The majority of data for this study was collected between December 2008 and May 2009. Analyses of Miocene samples were conducted from January 3 to 7, 2010. Each day, gases that had been heated to 1,000 °C and quenched were analyzed to define the stochastic distribution of isotopologues (34). Carbonate standards were run every 4–6 analyses. Seven distinct extractions of NBS-19 reference standard during this period yielded a mean Δ₄₇ value of 0.361 ± 0.008‰, δ¹³C of 1.94 ± 0.04‰ (PDB), and a δ¹⁸O of -2.2 ± 0.05‰ (PDB). Seven separate extractions of a vein calcite, termed 102-GC-AZ01, yielded a Δ₄₇ of 0.646 ± 0.009‰, δ¹³C of 0.62 ± 0.06‰ (PDB), and δ¹⁸O of -13.76 ± 0.05‰ (PDB). Accepted Δ₄₇ values for these standards from > 40 analyses by multiple analysts in our laboratory are 0.352‰ and 0.657‰ for NBS-19 and 102-GC-AZ01 respectively.

Treatment of Errors.

The error in Δ₄₇ of CO₂ extracted once (‘n = 1’) from a bioapatite sample ranged from 0.006 to 0.017‰ and averaged 0.010‰. This uncertainty is calculated as one standard error of the mean Δ₄₇ value determined from eight acquisitions of the same gas. The external precision for modern bioapatite samples that were analyzed multiple times (n > 1) ranged from 0.006 to 0.013‰ and averaged 0.009 ‰. For n≥3, this uncertainty is calculated as one standard error of the mean Δ₄₇ value determined from multiple CO₂ samples extracted from separate aliquots of the same material, with each extraction analyzed for eight acquisitions. For n = 2, the standard deviation is reported. Huntington et al., (2009) present a more detailed description of methods and limitations of clumped-isotope thermometry (44).
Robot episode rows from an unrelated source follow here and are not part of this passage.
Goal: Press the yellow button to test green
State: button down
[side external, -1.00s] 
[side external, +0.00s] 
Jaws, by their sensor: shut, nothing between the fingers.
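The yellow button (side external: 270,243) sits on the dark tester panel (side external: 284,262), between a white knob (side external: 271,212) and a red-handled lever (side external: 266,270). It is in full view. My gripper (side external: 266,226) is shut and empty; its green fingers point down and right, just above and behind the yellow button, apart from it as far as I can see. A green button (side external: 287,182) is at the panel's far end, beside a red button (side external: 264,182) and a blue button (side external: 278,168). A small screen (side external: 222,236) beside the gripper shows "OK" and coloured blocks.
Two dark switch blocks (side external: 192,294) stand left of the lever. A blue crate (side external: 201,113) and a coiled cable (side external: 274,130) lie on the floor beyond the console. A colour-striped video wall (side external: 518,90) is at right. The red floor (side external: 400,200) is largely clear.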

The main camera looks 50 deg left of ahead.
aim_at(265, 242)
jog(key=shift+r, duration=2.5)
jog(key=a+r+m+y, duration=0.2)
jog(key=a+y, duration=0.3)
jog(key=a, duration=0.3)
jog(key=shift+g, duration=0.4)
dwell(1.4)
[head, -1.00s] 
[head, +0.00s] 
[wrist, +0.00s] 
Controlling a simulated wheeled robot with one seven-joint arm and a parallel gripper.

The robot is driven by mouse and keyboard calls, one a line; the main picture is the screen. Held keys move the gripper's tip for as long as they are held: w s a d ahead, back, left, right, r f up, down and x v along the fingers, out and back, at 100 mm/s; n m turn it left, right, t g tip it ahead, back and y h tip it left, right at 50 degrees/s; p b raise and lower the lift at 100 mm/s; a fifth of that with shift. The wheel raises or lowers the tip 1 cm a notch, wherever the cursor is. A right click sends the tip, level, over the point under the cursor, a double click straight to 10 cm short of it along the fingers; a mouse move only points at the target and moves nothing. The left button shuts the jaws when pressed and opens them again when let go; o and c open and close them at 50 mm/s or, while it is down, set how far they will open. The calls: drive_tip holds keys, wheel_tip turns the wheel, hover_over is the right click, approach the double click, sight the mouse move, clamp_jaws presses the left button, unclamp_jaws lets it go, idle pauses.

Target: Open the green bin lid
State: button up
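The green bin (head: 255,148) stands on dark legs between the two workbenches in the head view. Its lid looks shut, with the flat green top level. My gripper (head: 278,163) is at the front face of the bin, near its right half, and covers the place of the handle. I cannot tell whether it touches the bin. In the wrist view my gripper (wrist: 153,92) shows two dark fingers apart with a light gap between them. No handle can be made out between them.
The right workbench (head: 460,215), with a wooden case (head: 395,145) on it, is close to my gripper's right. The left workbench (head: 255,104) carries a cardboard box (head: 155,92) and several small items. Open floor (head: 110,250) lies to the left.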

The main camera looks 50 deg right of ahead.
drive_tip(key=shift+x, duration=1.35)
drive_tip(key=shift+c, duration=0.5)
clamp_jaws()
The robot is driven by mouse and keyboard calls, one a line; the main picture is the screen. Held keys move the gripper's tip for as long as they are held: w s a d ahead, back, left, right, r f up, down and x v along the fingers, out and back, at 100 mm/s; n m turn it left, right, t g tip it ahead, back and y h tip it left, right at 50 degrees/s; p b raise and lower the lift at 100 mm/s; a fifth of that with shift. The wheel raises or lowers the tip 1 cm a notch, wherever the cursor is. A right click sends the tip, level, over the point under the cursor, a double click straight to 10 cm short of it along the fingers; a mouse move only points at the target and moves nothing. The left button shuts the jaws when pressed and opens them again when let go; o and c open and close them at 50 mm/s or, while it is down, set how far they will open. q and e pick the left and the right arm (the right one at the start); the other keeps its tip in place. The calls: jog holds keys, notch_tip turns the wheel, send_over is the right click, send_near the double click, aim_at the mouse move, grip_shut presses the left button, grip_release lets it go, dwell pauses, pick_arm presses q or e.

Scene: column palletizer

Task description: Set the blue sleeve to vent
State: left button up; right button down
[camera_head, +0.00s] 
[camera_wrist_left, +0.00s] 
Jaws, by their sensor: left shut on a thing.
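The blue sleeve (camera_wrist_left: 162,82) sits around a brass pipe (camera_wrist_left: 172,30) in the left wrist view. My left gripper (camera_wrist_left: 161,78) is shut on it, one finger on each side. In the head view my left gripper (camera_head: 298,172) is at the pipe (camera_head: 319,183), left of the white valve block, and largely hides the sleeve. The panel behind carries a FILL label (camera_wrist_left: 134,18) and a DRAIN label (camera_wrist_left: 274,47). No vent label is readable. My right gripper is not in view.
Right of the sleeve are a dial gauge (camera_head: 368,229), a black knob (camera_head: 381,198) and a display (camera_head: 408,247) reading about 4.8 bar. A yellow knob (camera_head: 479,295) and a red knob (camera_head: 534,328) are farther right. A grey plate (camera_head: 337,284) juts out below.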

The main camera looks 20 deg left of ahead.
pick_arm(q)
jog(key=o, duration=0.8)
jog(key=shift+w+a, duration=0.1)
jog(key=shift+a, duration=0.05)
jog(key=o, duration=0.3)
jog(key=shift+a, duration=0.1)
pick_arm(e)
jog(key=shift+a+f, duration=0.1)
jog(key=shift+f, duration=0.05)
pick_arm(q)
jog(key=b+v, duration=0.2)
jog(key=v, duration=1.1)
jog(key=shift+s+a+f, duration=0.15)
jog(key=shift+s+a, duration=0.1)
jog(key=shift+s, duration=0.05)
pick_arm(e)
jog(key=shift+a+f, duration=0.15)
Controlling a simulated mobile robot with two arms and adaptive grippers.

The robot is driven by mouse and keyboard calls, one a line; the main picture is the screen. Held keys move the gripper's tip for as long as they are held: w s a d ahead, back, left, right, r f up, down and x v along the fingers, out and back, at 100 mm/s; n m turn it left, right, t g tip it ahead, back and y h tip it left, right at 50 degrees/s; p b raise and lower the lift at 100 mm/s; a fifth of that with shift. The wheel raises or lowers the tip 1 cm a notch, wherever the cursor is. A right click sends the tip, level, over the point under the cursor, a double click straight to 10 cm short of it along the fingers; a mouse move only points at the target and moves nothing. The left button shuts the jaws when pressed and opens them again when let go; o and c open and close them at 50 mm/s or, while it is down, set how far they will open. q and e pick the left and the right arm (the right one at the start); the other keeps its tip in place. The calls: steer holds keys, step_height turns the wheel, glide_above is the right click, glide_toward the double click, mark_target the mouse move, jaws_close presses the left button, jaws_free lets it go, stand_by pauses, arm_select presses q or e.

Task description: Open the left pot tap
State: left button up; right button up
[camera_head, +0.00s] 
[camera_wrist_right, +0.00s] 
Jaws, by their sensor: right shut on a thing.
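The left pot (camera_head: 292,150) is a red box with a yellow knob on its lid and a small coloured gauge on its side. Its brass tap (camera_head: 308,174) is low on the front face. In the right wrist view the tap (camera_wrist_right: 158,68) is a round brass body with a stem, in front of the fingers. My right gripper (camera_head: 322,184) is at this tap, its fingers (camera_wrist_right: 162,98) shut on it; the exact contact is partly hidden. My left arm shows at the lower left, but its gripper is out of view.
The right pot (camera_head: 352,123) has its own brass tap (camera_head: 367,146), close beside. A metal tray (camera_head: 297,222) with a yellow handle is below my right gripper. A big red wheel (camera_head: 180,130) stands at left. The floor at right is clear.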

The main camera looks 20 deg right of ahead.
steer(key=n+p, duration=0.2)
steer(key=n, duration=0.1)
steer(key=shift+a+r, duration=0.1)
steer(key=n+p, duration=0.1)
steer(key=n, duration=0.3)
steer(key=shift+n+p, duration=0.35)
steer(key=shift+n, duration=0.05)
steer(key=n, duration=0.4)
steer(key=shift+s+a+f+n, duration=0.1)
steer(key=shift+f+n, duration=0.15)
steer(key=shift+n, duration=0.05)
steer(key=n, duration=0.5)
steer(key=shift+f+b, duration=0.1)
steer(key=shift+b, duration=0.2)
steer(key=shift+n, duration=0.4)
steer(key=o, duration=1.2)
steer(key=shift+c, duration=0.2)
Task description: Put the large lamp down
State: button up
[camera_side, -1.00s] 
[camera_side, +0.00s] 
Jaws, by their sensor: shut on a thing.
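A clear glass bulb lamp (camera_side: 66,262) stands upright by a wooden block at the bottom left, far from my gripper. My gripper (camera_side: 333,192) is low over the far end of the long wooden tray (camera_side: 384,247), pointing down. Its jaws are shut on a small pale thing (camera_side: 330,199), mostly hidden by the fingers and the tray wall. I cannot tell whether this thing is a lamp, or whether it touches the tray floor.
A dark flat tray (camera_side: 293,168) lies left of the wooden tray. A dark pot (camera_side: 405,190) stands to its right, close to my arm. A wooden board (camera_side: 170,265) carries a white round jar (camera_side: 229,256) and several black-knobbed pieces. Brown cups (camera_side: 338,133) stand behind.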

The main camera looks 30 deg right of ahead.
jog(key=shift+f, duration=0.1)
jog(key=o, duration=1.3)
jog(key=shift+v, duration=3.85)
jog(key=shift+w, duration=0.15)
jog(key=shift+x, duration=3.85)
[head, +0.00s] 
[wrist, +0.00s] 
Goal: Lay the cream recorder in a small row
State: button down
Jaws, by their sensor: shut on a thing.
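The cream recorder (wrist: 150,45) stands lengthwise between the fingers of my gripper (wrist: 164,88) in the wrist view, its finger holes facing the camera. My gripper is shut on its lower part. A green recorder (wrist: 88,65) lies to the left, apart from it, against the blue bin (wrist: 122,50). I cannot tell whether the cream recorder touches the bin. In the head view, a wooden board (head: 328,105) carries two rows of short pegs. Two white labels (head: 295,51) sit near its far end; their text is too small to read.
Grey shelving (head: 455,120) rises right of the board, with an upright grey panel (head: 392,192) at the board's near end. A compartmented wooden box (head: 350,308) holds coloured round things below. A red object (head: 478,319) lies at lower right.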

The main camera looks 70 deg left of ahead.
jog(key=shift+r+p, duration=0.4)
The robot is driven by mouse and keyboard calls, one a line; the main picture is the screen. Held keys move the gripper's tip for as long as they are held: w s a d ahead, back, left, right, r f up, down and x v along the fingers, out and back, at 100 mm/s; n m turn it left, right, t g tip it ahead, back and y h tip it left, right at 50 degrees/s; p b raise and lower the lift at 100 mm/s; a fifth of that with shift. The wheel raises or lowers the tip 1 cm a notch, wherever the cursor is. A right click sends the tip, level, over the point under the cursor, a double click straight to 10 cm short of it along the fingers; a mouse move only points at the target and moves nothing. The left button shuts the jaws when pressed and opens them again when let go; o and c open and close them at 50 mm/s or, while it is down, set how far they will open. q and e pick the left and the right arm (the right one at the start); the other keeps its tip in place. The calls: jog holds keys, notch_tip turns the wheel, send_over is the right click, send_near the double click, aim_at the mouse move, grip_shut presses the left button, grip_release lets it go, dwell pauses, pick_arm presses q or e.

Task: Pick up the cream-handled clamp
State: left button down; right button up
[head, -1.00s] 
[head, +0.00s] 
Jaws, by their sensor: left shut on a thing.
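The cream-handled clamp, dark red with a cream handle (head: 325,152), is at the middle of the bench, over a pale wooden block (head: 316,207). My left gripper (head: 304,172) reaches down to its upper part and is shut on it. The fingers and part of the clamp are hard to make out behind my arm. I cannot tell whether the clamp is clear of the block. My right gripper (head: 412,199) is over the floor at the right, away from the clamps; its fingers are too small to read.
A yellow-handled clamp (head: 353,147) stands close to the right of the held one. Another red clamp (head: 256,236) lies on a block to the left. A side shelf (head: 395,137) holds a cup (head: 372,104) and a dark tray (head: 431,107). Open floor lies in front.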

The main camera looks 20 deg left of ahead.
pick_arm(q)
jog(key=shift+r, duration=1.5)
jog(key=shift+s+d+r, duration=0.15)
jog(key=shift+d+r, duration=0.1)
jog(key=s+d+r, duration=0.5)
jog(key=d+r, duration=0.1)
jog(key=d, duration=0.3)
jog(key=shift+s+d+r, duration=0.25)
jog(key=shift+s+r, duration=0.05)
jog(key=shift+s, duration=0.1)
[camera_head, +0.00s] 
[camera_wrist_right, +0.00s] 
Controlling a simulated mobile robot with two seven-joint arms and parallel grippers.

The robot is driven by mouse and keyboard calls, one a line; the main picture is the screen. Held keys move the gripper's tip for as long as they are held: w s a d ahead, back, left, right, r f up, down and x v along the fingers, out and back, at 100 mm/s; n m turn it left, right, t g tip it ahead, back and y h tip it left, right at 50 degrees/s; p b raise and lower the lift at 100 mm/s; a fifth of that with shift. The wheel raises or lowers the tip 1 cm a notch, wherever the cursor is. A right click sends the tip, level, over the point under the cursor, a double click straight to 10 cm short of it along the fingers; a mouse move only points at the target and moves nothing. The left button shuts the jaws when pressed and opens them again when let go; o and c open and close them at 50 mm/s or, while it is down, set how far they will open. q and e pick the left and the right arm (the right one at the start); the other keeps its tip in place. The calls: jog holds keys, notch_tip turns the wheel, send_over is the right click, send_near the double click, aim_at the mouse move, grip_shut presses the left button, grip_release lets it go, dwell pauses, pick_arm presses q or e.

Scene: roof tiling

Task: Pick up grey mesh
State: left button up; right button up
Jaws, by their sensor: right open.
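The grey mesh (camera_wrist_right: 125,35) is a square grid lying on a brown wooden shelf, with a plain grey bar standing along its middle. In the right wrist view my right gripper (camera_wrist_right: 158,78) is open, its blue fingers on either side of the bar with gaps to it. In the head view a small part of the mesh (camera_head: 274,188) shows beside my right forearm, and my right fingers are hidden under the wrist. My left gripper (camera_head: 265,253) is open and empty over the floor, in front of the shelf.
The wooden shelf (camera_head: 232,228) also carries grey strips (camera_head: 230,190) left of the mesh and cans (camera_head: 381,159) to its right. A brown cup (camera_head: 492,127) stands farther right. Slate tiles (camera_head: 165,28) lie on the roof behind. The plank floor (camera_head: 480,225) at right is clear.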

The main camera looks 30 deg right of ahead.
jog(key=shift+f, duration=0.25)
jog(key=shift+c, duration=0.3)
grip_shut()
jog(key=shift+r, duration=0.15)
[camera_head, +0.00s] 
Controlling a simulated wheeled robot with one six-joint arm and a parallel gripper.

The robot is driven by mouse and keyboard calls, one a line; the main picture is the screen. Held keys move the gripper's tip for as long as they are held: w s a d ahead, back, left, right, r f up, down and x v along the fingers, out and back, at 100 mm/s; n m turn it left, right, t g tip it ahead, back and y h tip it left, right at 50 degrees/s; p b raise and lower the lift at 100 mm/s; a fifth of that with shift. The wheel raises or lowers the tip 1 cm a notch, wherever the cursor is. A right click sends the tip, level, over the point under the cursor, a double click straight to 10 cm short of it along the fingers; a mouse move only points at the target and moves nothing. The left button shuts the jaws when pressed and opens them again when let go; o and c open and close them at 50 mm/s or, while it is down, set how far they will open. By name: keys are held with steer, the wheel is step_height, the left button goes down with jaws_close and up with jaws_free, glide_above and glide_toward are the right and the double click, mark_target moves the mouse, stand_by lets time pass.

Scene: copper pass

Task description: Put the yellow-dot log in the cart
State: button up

For the results presented in this section, the external precision of the data is reported. The internal precision of individual stable isotope measurements is presented in SI tables. In some cases, measurements were excluded due to known or suspected errors in sample preparation and analysis. For example, in some cases incomplete acid digestions of apatite samples was observed, or too little CO₂ was derived from acid digestion to allow for stable gas pressures (i.e., 8 acquisitions at a mass 44 signal of 16 V).